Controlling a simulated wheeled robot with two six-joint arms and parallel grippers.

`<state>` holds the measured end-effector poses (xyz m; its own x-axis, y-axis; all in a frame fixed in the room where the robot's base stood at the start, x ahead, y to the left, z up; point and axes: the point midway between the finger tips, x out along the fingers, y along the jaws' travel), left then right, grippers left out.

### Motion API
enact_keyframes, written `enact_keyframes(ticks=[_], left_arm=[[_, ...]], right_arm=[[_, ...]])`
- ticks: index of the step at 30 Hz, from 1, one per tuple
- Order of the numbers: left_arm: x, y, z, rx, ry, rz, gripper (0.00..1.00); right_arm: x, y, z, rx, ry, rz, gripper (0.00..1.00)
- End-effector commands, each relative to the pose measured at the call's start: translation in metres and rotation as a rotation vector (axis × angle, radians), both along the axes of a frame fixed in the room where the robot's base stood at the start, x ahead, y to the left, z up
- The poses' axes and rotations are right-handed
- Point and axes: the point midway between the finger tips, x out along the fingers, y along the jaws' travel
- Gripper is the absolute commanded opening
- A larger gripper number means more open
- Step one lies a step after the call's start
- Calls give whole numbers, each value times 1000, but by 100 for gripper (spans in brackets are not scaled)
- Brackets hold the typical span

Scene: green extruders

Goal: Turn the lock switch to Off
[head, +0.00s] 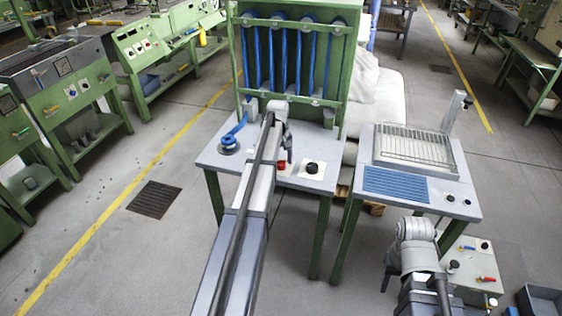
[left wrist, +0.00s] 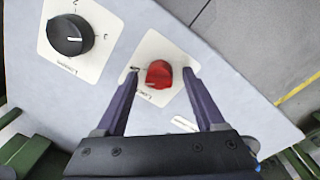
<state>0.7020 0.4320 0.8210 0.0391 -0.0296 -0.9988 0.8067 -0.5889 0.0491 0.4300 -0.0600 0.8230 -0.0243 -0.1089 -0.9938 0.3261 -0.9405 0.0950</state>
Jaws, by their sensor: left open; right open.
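The lock switch is a red knob (left wrist: 158,75) on a white plate with small lettering, set in the grey table top. In the head view the red knob (head: 281,165) shows beside my arm's end. My left gripper (left wrist: 160,74) is open, with one dark finger on each side of the knob. Gaps show between the fingers and the knob, so it is not gripped. The fingertips hide parts of the plate, and I cannot read the knob's setting. My right gripper (head: 389,279) is low at the right of the head view, away from the table and partly hidden.
A black knob (left wrist: 70,35) on its own white plate sits beside the red one; it also shows in the head view (head: 312,168). A green rack with blue tubes (head: 290,60) stands behind. A second table (head: 440,165) with a wire grid is at the right.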

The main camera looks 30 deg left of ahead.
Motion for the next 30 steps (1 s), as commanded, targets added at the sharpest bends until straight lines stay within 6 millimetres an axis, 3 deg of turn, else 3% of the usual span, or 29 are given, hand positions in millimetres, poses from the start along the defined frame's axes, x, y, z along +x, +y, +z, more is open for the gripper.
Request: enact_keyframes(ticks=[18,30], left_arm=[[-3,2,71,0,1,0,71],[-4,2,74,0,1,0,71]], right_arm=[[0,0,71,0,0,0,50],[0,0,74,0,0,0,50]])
------------------------
Task objective:
Extract the lines exactly, please: the first line of the listing, the line with "<state>0.7020 0.4320 0.8210", and every line between them, but no pictures.

Answer to the problem:
Controlling a simulated wheeled robot with two six-joint arms and parallel grippers.

`<state>` holds the measured end-effector poses (xyz m; its own x-axis, y-axis; all in a frame fixed in the room where the robot's base stood at the start, x ahead, y to the left, z up; point and axes: the point midway between the finger tips, x out along the fingers, y along the jaws' travel), left then right, grippers left out.

### Motion API
enact_keyframes, written `enact_keyframes(ticks=[_], left_arm=[[_, ...]], right_arm=[[_, ...]])`
- ticks: index of the step at 30 Hz, from 1, one per tuple
- Order of the numbers: left_arm: x, y, z, rx, ry, rz, gripper (0.00..1.00); right_arm: x, y, z, rx, ry, rz, gripper (0.00..1.00)
- End-effector commands, each relative to the pose measured at the call's start: translation in metres and rotation as a rotation vector (axis × angle, radians), both along the axes of a frame fixed in the room where the robot's base stood at the start, x ahead, y to the left, z up
- The poses' axes and rotations are right-handed
- Point and axes: the point midway between the finger tips, x out along the fingers, y along the jaws' travel
- Gripper is the absolute commanded opening
- A larger gripper number means more open
- Step one lies a step after the call's start
- Calls give whole numbers, each value times 1000, but by 100 for gripper (spans in brackets are not scaled)
- Brackets hold the typical span

Scene: green extruders

Goal: Turn the lock switch to Off
[head, +0.00s] 
[left wrist, +0.00s] 
<state>0.7020 0.4320 0.8210 0.0391 -0.0296 -0.9988 0.8067 -0.5889 0.0491 0.4300 -0.0600 0.8230 -0.0243 -0.1089 -0.9938 0.3261 -0.9405 0.0950</state>

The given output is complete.